The Secretary General of the Pambansang Ugnayan ng mga Nagsasariling Organisasyon sa Kanayunan (UNORKA), Ka Eric has just concluded a dialogue with a number officials from the Department of Agrarian Reform (DAR) when he was gunned down by his assailants.

During the said interface, no less than the Undersecretary for Field Operations Narciso Nieto had pledged to issue an order to the DAR regional office to release a decision by today (25 April 2006) regarding UNORKA’s petition to place the 300-hectare citrus farms of the Worldwide Agricultural Development Corporation (WADECOR) under CARP.

He further promised to send a technical team to the said 1,023-hectare plantation at the soonest possible time to determine why it was exempted from the government’s land reform program by former DAR Secretary Ernesto Garilao.

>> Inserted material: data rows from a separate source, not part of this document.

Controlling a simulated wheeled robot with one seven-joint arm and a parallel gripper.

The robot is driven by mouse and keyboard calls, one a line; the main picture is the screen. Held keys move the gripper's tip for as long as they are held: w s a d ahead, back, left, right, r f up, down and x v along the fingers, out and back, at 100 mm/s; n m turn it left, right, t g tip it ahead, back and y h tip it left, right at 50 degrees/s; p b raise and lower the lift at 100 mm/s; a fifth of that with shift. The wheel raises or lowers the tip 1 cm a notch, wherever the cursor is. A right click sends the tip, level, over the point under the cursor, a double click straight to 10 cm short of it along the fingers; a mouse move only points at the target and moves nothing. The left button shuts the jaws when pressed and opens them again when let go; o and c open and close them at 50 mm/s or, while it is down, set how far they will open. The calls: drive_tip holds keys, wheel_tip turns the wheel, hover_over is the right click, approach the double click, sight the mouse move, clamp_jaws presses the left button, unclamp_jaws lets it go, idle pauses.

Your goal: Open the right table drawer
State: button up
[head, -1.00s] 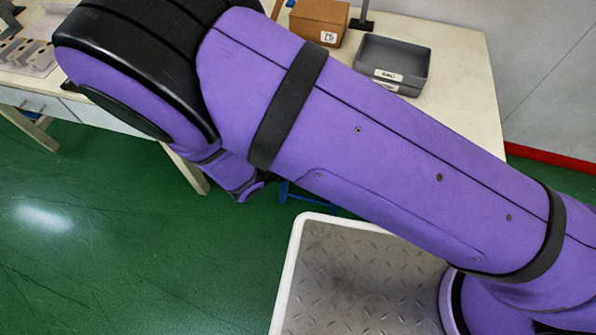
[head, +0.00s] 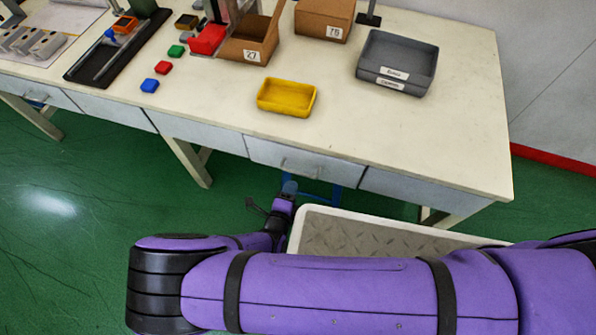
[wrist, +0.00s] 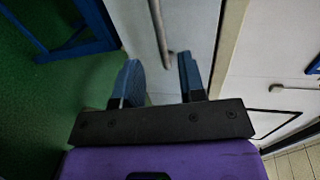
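The drawer with a bar handle (head: 305,163), right of the table's middle, looks shut, its front in line with the table's front. Its grey handle (head: 303,173) also shows in the wrist view (wrist: 158,25), running lengthwise ahead of my fingers. My gripper (head: 290,187) is just below and in front of that handle in the head view. In the wrist view my gripper (wrist: 160,78) has its two blue fingers apart, with nothing between the tips. The handle's near end lies between the fingers in the picture; I cannot tell its depth, and no contact shows.
A plain front panel (head: 425,190) is right of the drawer. A blue frame (wrist: 75,40) is under the table.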

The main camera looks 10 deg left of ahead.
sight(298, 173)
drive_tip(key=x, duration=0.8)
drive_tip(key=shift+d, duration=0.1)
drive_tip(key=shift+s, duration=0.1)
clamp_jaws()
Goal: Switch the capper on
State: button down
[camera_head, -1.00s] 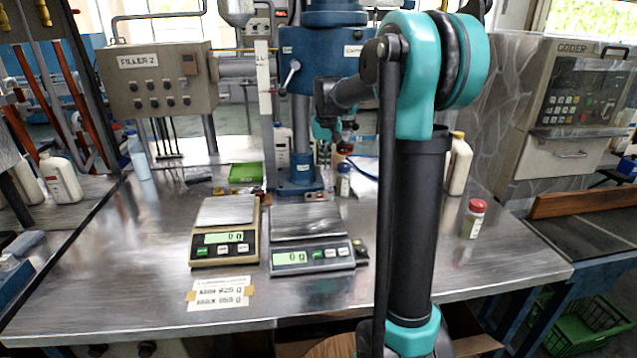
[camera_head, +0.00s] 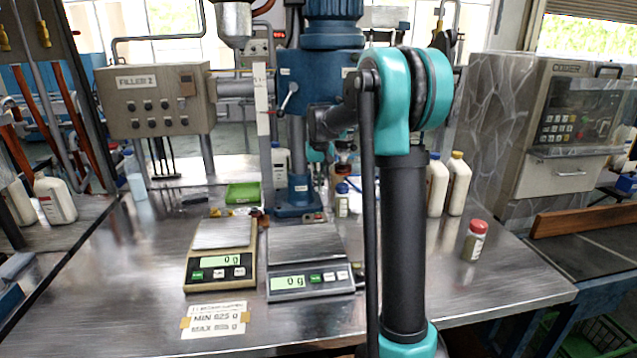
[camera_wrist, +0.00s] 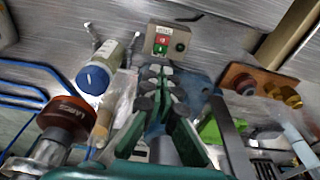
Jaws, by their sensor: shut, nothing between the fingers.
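The blue capper (camera_head: 325,68) stands at the back middle of the steel table, on a column and base (camera_head: 296,207). My arm hides its right part in the head view. In the wrist view a small grey switch box (camera_wrist: 167,43) has a red button (camera_wrist: 162,39) above a green button (camera_wrist: 160,50), with a dark round knob at its right. My gripper (camera_wrist: 154,76) is shut and empty. Its dark green fingers point at the switch box, just below it in the picture; I cannot tell whether they touch it. In the head view the gripper is mostly hidden behind my arm.
Two scales (camera_head: 220,262) (camera_head: 310,280) stand in front of the capper. A blue-capped bottle (camera_wrist: 100,75) is close left of my fingers. White bottles (camera_head: 457,183) and a red-capped jar (camera_head: 473,241) stand at the right. The table's front right is clear.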

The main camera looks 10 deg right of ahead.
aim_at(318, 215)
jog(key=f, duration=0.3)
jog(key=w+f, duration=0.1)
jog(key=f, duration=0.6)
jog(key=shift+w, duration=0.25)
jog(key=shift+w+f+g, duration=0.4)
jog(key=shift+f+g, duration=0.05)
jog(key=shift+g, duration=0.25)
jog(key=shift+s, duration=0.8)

It is for this reason that his colleagues in UNORKA have placed the blame on the politically influential Floirendo clan which has the sole motive for his murder, being the owners of WADECOR and other similar plantations in Davao del Norte.

Ka Eric’s death sets a very alarming precedent for agrarian reform advocates. It must be recalled that even prior to his murder, a spate killings were reported in April alone, targeting peasant leaders and rural activists known for their outspoken resistance to landlord domination.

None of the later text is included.